17th October 2021

 As promised, the main points of the speech I made at the book launch of The Meleke Stone:

“As a writer I have to deal with many questions. The most common is How do you write a novel? My answer: write about what you know. That way it comes over as more realistic. As I started to write The Meleke Stone, therefore, my thoughts flew back to when we used to attend a synagogue in Toulouse. One day after the service, a male congregant came over and asked me why I wrote in the name of Olga Swan. Wanting to impress him I said that the name was an anagram of my late brother (A. Olswang): my way of remembering him. But there was a pause before the man asked me how long I’d lived in France. I was puzzled but told him.
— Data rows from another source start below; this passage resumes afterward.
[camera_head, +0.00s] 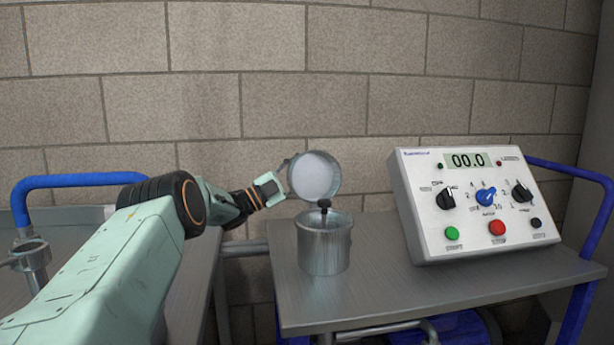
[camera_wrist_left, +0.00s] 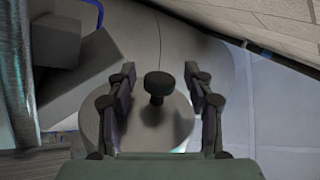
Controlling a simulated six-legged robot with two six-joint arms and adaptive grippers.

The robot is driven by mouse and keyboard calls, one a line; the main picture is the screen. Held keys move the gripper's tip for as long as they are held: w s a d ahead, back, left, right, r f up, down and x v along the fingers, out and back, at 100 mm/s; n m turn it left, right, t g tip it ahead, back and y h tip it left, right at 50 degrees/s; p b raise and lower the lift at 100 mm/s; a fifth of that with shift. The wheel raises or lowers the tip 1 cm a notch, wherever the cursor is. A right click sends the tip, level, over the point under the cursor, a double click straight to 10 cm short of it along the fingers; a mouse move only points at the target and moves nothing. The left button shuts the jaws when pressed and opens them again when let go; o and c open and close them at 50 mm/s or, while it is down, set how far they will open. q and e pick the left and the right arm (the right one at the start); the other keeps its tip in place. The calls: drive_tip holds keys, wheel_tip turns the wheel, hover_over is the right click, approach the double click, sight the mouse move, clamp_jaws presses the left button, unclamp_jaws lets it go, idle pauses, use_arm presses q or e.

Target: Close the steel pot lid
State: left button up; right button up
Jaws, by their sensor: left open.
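The steel pot (camera_head: 324,250) stands upright on the metal bench, left of the control box. Its round steel lid (camera_head: 315,176) is raised nearly upright above the back of the pot, its pale inner face towards the head camera. A small dark fitting (camera_head: 324,204) shows at the lid's lower edge. My left gripper (camera_head: 286,168) is at the lid's left edge, partly hidden behind it. In the left wrist view my open fingers (camera_wrist_left: 160,83) stand on either side of a dark knob (camera_wrist_left: 158,84), with gaps on both sides. My right gripper is not in view.
A white control box (camera_head: 485,205) with knobs and buttons, its display reading 00.0, stands on the right of the bench (camera_head: 385,290). Another bench with a blue rail (camera_head: 75,181) is at the left. A block wall is behind. Bare bench top lies in front of the pot.

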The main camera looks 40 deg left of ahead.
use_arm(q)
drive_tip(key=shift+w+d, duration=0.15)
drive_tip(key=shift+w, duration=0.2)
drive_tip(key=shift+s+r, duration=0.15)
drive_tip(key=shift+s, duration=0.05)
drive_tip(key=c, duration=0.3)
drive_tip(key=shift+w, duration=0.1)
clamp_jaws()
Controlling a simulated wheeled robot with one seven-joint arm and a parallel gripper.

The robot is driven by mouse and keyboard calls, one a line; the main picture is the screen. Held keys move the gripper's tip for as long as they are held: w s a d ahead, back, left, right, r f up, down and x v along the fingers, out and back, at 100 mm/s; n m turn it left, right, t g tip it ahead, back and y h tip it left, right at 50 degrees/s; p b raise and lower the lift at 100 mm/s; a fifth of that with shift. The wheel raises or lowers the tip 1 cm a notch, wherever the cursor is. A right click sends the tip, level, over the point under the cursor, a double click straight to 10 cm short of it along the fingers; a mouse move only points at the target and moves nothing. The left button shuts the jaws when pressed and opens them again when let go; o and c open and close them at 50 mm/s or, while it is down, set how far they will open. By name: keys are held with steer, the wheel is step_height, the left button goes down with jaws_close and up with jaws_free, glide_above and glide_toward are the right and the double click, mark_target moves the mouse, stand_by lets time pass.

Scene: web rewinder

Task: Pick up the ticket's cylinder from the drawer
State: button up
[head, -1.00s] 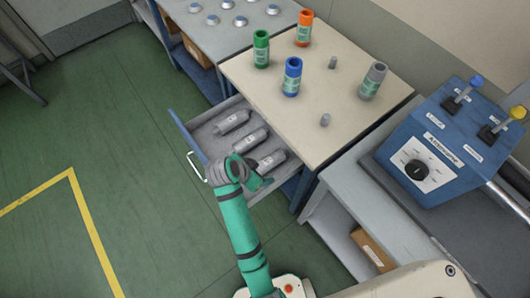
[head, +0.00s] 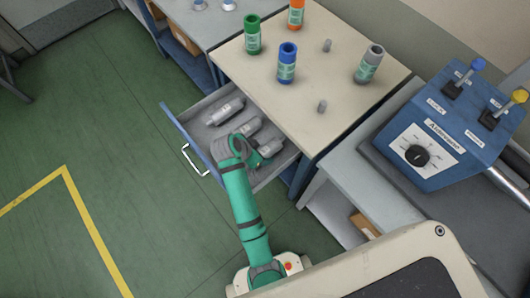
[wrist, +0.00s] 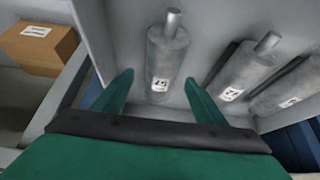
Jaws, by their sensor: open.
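An open drawer (head: 178,122) holds three grey cylinders with pin ends and small white number labels: the far one (head: 226,111), the middle one (head: 249,127) and the near one (head: 271,148). My gripper (head: 258,160) is open over the near end of the drawer and partly hides the near cylinder. In the wrist view, my open fingers (wrist: 160,92) stand either side of the near cylinder's (wrist: 166,55) lower end, with nothing gripped. The middle (wrist: 238,70) and far cylinders (wrist: 288,86) lie to the right. Their numbers are too small to read surely. No ticket shows.
A blue control box (head: 430,140) stands at right. A cardboard box (wrist: 40,45) sits on a shelf left of the drawer in the wrist view. Floor at left is clear.

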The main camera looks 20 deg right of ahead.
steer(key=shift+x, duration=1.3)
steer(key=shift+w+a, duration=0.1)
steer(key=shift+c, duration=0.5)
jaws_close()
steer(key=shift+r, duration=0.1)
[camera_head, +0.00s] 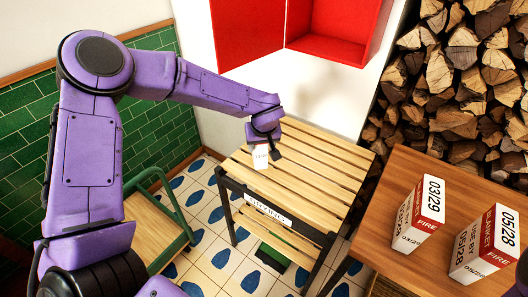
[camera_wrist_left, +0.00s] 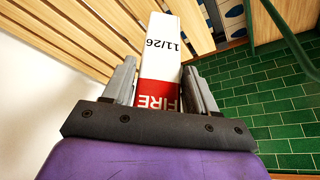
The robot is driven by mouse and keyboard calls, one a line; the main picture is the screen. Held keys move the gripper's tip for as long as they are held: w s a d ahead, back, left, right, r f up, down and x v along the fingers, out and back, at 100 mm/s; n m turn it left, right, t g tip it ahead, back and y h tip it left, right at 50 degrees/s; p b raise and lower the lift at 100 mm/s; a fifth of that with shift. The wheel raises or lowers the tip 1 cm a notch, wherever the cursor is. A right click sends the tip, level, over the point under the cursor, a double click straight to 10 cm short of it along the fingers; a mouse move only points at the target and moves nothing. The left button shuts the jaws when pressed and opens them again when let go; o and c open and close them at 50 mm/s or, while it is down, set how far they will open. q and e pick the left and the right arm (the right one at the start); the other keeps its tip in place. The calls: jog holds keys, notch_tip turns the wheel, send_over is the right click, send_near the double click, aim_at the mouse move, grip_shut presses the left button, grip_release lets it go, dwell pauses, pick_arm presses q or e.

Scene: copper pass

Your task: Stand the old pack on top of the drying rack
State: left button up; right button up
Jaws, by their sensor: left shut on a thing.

He then said Don’t you yet know that the name Olga here means a lady of ill repute, a streetwalker! I was shocked. Maybe I should have called myself EL James instead. I already have 50 shades of grey in my hair! Back home in Birmingham, there were more questions. How did I choose my current book cover? Local bookshops seem to stock a plethora of wartime novels, all featuring scenes of rubble plus a young, attractive girl wearing - for some strange reason - a red, expensive coat, looking far too clean for the surroundings and make-up that’s far too modern for the era depicted. I’m pretty sure they didn’t have liquid eyeliner in the war. So I didn’t want such an unrealistic image on my cover. Then I thought Well, my story’s about Israel so maybe I should use an image of Jerusalem, but the cover ended up looking like a glossy travel brochure. So, in the end, I thought ‘less is more’ so I chose an image of a wall of meleke stone representing Herod’s Temple, with two ancient keys with Roman heads. The subheading pointed the way to the storyline: Survival is the eternal key. I didn’t want to write an academic non-fiction book because I wanted to interest the ordinary reader - so it had to be a novel. My challenge was to counter antisemitism by writing an enthralling story but wrapped around the real, true historical facts about the Jewish people and the land of Israel. I’d like to now read a few pages from the start of the novel. A bomb has just exploded in a Toulouse synagogue and Moshe, a Holocaust survivor, is on his way there unaware of what’s going to happen….

Before this lady of ill-repute bows out, thank you everyone and (turning to my good friend Graham Stone) ‘Graham, perhaps you should call your future granddaughter Anna Meleke - then she will be A MELEKE STONE!